Nassiri SamSam Nassiri was an intern at Bright Blue, and will study Politics at York University this autumn. He is writing in a personal capacity.

The Daily Telegraph claims the International Baccalaureate (IB) Diploma to be a means of fixing English students' lack of foreign language skills, as it forces all students to take a second language. Michael Gove wants more schools to offer the IB, as well as other alternatives to the A-level, such as the Cambridge Pre-U. Is it right that he should continue to encourage a marketplace of qualifications, whereby schools have a choice of examinations for post-16 students?

The market for post-16 qualifications is divided in three main ways. First, students have the opportunity to take either a more vocational route or an academic route. Second, if they follow the academic route, they increasingly have a choice of whether to take A-levels, IB or Pre-U. Third, if they take A-levels, they can take exams from different boards: for example, Edexcel or Cambridge Assessment.

Some argue that this plurality in qualifications enables greater choice, which will drive up the standards of the examinations on offer.
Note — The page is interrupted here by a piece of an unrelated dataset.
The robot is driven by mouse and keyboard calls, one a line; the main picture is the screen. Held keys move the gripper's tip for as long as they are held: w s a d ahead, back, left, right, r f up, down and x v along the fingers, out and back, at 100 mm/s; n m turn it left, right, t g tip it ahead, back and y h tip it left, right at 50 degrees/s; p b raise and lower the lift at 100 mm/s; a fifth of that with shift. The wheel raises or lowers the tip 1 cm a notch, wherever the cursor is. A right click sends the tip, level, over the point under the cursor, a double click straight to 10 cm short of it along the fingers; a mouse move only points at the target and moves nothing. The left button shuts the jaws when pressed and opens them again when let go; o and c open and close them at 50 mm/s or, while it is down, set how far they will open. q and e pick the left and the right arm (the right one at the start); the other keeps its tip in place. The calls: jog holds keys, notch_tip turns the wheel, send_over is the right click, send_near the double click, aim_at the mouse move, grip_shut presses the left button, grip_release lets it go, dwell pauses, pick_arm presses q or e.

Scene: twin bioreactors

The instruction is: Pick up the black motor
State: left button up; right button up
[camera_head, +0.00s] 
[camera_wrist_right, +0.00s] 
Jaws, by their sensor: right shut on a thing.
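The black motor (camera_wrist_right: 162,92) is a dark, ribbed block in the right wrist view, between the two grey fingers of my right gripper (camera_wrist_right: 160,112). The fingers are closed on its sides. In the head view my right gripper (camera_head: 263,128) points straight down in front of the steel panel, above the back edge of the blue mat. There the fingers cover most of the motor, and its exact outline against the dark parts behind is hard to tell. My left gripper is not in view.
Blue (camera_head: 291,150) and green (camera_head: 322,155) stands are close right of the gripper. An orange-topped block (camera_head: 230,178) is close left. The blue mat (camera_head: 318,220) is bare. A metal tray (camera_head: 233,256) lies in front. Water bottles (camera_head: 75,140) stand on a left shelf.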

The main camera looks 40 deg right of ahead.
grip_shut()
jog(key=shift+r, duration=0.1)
But it is hard to see how the quality of examinations will be improved by a qualifications market. Many schools and pupils have an incentive in choosing exams which are in effect easier. Indeed, the grade inflation which Professor Robert Coe, an academic from Durham University, has observed in A-levels, could be partially attributed to the diversity of examination board on offer, all competing for the custom of schools.

The most important consumer of post-16 qualifications is universities or employers: it gives them an indicator of the quality of the people they are looking to recruit. So it’s good that the Secretary of State for Education wants to involve universities more in the design of the A-level curriculum; there is also a case for employers being involved, however. The risk is that universities and employers look for rigorous qualifications - and the qualifications chosen by students and schools, especially in more deprived areas looking for better results, do not match their expectations. We can see this pattern with subject choices: those from more deprived areas are much more likely to take subjects such as Citizenship and Film Studies. But these subjects are evidently not valued as much by certain universities.

What I think is needed is a high-quality standardised pre-university qualification delivered by one examination board  This would end the incentives of schools and students to choose easier examinations, and prevent students in some schools being unfairly penalised. Indeed, the advocates of choice often overlook the fact that students, especially those from poorer backgrounds, can't afford the luxury of crammer colleges, and only get one shot at acquiring a place at university. Any mistakes during sixth form studies are not so easily forgiven.

There are many who agree that A-Levels are in need of reform, but one begins to verge on dangerous grounds when freedom of qualifications becomes a quick solution to improving schools standards. Schools with the ability and teaching clout will choose qualifications which are harder to deliver but valued more by universities, while those in need of improvement will seek easier exams, hindering their students' chances.